* [WHAT THE EXERCISE ASKS]:
Print the material below exactly as it stands, please, from its first line to the line holding "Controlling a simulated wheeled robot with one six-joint", with no pictures.

* [ENTRIES SUPPLIED]:

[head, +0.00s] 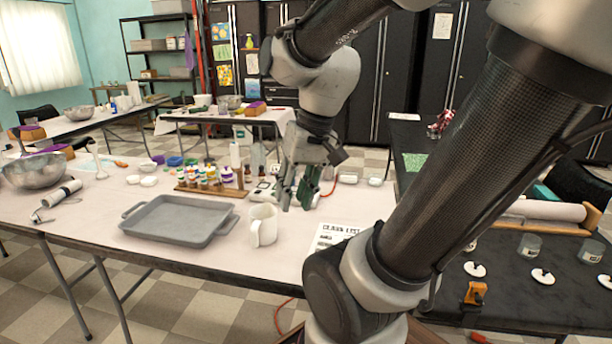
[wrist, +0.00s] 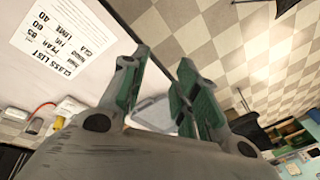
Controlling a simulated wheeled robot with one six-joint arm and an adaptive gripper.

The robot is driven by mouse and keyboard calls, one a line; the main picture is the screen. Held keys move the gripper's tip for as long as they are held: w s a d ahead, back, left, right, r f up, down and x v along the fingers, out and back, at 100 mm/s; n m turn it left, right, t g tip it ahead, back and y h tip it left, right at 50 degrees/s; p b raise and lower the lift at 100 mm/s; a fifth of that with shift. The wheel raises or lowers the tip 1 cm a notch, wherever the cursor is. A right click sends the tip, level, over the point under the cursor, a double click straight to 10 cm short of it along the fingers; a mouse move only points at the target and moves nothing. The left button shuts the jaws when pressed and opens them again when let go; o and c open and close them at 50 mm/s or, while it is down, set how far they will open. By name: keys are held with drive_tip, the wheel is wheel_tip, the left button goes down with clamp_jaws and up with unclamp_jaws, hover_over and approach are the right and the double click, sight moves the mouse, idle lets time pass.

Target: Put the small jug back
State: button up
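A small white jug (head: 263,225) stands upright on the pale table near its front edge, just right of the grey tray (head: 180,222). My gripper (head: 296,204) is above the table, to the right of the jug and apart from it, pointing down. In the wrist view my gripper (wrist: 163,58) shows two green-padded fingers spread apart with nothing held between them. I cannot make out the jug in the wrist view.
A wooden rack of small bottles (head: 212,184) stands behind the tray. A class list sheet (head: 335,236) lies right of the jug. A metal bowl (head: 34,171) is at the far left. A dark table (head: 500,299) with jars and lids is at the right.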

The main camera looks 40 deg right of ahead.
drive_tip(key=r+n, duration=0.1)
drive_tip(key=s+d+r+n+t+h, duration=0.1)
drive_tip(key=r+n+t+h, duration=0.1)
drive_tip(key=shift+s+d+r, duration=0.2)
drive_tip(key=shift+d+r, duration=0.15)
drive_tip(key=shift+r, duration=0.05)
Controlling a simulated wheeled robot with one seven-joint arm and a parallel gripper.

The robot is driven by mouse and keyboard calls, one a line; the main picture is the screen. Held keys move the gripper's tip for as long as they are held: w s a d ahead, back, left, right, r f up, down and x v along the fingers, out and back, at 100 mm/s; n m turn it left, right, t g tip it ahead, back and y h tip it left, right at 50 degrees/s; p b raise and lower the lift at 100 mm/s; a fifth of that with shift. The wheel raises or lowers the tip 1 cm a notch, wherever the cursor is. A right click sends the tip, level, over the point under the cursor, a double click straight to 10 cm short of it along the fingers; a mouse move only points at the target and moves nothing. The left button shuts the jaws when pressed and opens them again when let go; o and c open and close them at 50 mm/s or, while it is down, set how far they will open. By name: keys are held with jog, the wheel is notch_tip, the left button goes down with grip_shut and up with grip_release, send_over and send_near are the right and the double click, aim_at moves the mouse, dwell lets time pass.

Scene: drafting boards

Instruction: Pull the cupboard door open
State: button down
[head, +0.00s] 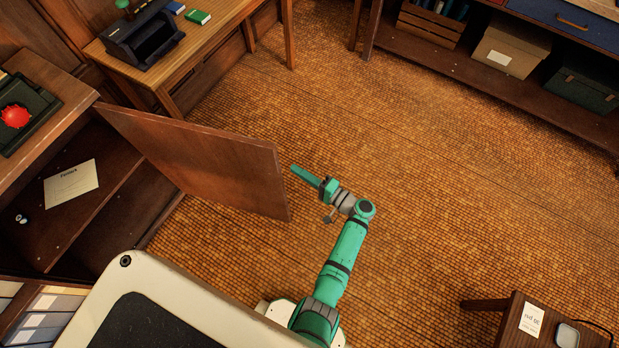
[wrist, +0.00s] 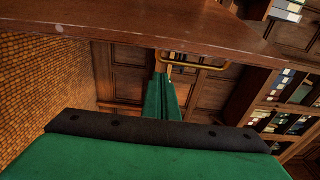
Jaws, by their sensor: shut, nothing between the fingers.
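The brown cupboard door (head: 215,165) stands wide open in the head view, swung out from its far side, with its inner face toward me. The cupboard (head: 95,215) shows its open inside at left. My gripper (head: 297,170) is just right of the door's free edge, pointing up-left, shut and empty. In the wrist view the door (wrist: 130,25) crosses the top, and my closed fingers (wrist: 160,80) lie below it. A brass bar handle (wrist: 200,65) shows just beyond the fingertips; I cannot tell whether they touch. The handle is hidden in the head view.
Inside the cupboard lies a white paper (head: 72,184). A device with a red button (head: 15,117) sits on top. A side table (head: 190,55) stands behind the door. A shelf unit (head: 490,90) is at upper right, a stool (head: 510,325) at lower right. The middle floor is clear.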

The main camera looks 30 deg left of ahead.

* [ANSWER]:
[head, +0.00s] 
[wrist, +0.00s] 
Controlling a simulated wheeled robot with one six-joint arm and an adaptive gripper.

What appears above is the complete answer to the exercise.